The purpose of this green roof is mostly aesthetic. It compliments the landscape surrounding the main building. Although it was built on a three story parking garage, it appears to be at ground level due to the slope of the site. This site is intended for visitors to enjoy. The green roof is composed mainly of five raised beds with a paved walkway between them. Some of these beds have steps and an entrance so the visitors can walk through them. One of these areas has an amphitheater for live performances and the plantings include several berms so people can lay on them to relax or listen to an ongoing concert. It has a great view of the ocean including a view of Fuerte San Geronimo (old Spanish fort.)

This is the first intensive green roof built in Puerto Rico and by far the biggest green roof on the island. The size of the area is approximately 40,000 sf. including paved walkways. The planters have varying depths going from 2 ft. up to 5 ft. To achieve these heights the architect suggested a filler material, but didn’t specify what. Our company researched locally available lightweight materials and came up with shredded rubber tires about 5/8 of an inch in size.

It’s not only lightweight, but it has some water holding capacity and it’s a great way to recycle (or dispose) a material such as rubber. We placed around 1200 cu.m. of this filler material. The growing media was not specified either. The only specs available were the laboratory results of the desired growing media. Based on those results we had to come up with a growing media made from locally available products. After several attempts we came up with a mix that we considered to be suitable to comply with the spec. This growing media was sent to Penn State for lab tests and the results were accepted by the architect. Our growing media also contains shredded rubber tires and it pretty high on organic material composition. The growing media was spread evenly around 8 inches above the filler material, except around in areas where trees were going to be planted which contained around 3 cubic feet. We placed approximately 450 cu.m. of this growing media.
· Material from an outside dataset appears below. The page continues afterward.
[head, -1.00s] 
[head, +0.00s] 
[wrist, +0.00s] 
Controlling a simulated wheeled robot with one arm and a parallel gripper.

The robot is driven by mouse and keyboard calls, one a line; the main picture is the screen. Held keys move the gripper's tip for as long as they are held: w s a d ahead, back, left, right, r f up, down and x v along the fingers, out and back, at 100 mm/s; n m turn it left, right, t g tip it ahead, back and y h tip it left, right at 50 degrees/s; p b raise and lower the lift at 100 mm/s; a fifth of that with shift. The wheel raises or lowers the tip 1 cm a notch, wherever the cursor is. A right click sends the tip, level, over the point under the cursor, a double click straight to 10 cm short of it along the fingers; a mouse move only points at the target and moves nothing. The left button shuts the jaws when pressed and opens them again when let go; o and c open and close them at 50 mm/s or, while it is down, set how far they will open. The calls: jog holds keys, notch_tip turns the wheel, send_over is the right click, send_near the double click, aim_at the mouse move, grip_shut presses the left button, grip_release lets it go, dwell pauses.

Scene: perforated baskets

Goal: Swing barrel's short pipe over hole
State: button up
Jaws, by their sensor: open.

Plant materials used are the following: Trees: Silver Bottom Wood, Tabebuia, Plumeria, Bauhinia, Ficus, Neem, Brusera Simaruba (Gumbo Limbo), Jatropha and Retama; Shrubs: Crossandra, Bouganvilia, Liriope, Ruelia, Coccoloba uvifera, Roheo, Scaevola, Pennisetum; Ground Covers: Zoysia Japonica (Sod) and Arastachis prostata. Right now the project is in its final stages, our portion of the project, which consists of filling planting areas and planting plants took about 3 months. We had many challenges along the way such as: filler material selection, inventing a locally produced growing media, flaws in the design of the green roof committed by the architects, flaws in the installation of the drainage system, general contractors’ green roof installation process were basically executed out of order (paver installation was done first which complicated access for our equipment to fill the planters. The planters were filled with a crane.